C’est ainsi que commence la quatrième de couv’ de la biographie qu’Yvon Toussaint, Rédacteur en Chef au Soir, consacrait, en 1996, aux « Barons Empain », chez Fayard:
« Le premier est un personnage magnifique. Homme d’affaires carnassier, innovateur, empirique et visionnaire, il édifie une immense fortune dans le monde entier, invente une ville en Egypte, s’approprie le métro de Paris. Intime de deux rois des Belges, il sera colonialiste avec Léopold II et général, en 1914-1918, avec Albert Ier ».
Le dernier à faire l’information se fera enlever dans Paris en 1978 et occupera pendant des semaines la presse, et singulièrement la presse « people »…
Une enfance provinciale, un destin planétaire

Mais je vous propose de partager ici la vie hors du commun du premier de la lignée, à cet enfant de Beloeil, né le 20 septembre 1852, à l’ombre du Château des de Ligne. Et de l’église du village.
Autant le dire, rien ne destine le petit Edouard Empain, premier d’une lignée de 8 enfants, six filles et un autre garçon, qui viendront avec une belle régularité sur une vingtaine d’années, Catherine ne rechignant pas, on le voit, à la tâche.
Dans cette maisonnée si bien peuplée, on ne roule pas sur l’or. Certes, le grand-père maternel Ursmer Lolivier est brasseur. Mais du côté paternel on est journalier, ou on est tailleur. Et de fait quand on cumule les rentrées de François-Julien, son père, il faut bien dire que, ses émoluments de sacristain, d’organiste des messes et de violoniste dans les bals populaires et ceux des gens de bien du village et de la contrée, le compte n’y est pas.
Heureusement, quand il se marie, à l’intervention active du curé – on a compris sa proximité l’église et ses serviteurs – et la complicité molle du Prince Eugène de Ligne, son absence de diplôme n’empêchera pas qu’il fût désigné instituteur – ce qui abondera les rentrées du ménage au moment du mariage, le 18 décembre 1851. A quoi doit-il les faveurs du château ? A ceci qu’il a trouvé subtilement l’occasion d’obliger le Prince en lui dédiant une cantate qu’il donne, lors du concert au château, avec les « chœurs de Beloeil », le 1° janvier de cette année-là…
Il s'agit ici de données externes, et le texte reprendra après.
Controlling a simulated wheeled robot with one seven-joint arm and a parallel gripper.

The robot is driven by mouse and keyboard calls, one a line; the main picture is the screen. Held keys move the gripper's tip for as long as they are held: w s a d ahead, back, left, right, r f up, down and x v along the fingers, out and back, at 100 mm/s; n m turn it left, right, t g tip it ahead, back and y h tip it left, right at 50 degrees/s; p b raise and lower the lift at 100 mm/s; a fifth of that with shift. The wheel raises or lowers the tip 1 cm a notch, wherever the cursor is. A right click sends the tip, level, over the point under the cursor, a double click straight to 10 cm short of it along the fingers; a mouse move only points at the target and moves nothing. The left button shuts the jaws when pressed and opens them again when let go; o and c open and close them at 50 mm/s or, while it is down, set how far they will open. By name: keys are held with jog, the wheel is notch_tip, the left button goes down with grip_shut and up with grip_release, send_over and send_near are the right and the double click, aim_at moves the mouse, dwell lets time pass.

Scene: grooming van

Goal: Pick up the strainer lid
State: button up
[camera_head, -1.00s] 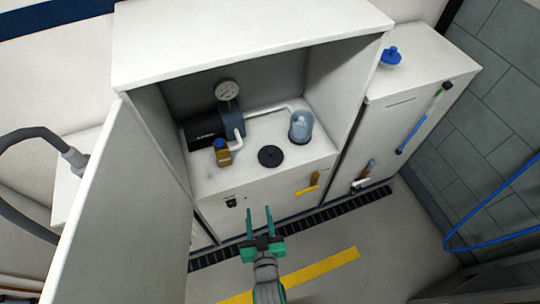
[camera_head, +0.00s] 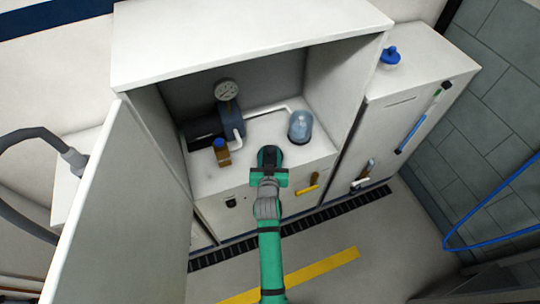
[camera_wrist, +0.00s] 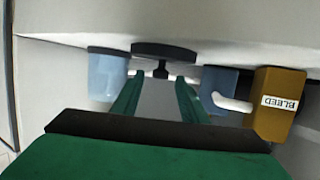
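The strainer lid is a black round disc (camera_wrist: 165,50) with a small stem and knob, seen in the wrist view just beyond my fingertips. In the head view it lay on the cabinet's inner shelf and is now mostly hidden by my gripper (camera_head: 269,155). In the wrist view my gripper (camera_wrist: 160,84) is open, with its two green fingers either side of the knob's line. The knob is near the tips, and I cannot tell whether they touch it. The clear strainer bowl (camera_head: 300,127) stands right of the gripper; it also shows in the wrist view (camera_wrist: 107,73).
A dark pump (camera_head: 203,130) with a gauge (camera_head: 227,91) stands at the back left. A brown bleed block (camera_head: 222,154) sits before it. The cabinet walls, top (camera_head: 250,40) and open door (camera_head: 115,210) enclose the space. A yellow handle (camera_head: 308,190) is below the shelf.

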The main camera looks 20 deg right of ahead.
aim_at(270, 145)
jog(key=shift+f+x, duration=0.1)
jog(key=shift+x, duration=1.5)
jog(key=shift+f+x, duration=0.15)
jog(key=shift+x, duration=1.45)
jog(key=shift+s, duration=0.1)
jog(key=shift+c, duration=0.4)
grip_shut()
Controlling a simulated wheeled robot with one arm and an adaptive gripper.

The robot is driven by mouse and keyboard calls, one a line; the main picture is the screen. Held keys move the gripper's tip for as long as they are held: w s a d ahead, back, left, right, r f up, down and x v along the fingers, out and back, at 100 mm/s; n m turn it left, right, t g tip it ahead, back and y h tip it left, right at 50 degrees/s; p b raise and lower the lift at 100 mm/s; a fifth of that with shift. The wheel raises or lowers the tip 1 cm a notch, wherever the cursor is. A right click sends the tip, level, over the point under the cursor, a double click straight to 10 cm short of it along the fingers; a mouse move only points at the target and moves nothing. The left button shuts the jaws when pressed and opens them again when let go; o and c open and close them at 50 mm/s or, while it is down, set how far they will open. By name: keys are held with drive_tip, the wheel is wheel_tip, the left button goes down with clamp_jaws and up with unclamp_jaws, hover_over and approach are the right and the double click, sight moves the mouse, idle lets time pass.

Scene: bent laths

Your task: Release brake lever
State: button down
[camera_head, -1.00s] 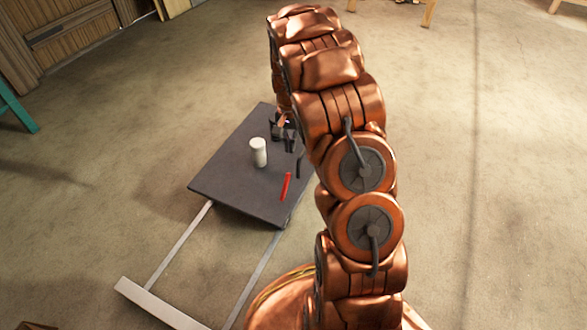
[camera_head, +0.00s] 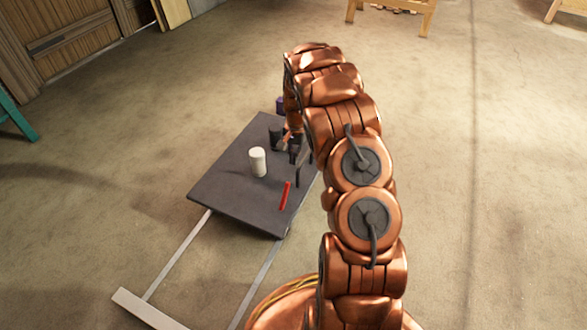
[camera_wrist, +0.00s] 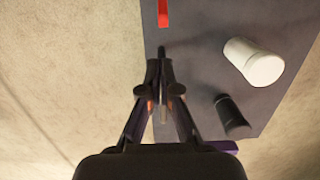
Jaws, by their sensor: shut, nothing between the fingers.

Mais l’instituteur changera bientôt d’affectation : Tongres-Notre-Dame d’abord, Blicqy, ensuite. Si aujourd’hui cette section de la commune de Leuze est connue pour ses fouilles archéologiques menées par une bande amatrice menée par Léonce Demarez, c’est alors surtout par la présence d’une belle noblesse qu’elle est remarquée, et d’abord Alexis Thierry Louis Pierre du Roy de Blicquy, Bourgmestre, Conseiller provincial, Inspecteur des Haras de l’État et Parlementaire. C’est lui qui impose à son Conseil Communal l’affectation de François, qui rechigne devant l’absence de diplôme, encore et toujours. Mais c’est qu’ il fallait remplacer le titulaire, Henri Tranchant. Alors… comme il y a la clé une jolie augmentation… mais pourquoi Empain ? Mystère.
Ainsi, d’école en école, va le jeune Edouard-Louis-Joseph… jusqu’au Collège des Saint-Augustin d’Enghien où ses résultats sont à l’aulne de son ennui. Alors, sans cursus avéré ni donc de fort bagage, le voilà stagiaire à la Société houillère et métallurgique que dirige Arthur du Roy de Blicquy, le fils d’Alexis. Là aussi, pourquoi cet intérêt de cette noble famille pour cette modeste tribu des Empain ? Mystère. Mais c’est là que tout va se jouer et qu’Edouard va se révéler, travailleur, inventif, ambitieux. Et séducteur.
De l’art de la séduction
Comme son père avait séduit le Prince de Ligne par une sonate de sa composition, malgré son intérêt musical relatif, Edouard saluera tout le précieux aéropage qui fait la Direction de la Métallurgique par un tour de sa composition : sollicité pour documenter un certain Henri de Lamontat, gros actionnaire de l’entreprise et en mal d’investissements dans la pierre, il lui remet un dossier substantiel mais refuse toute rétribution, payé qu’il se considère du service rendu.. Nous sommes à la fin des années 1870. Cela l’ouvrira au passage aux carrières de pierre, qui seront sa première activité d’entrepreneur, ayant fait autour de lui une jolie brochette de débiteurs bienveillants…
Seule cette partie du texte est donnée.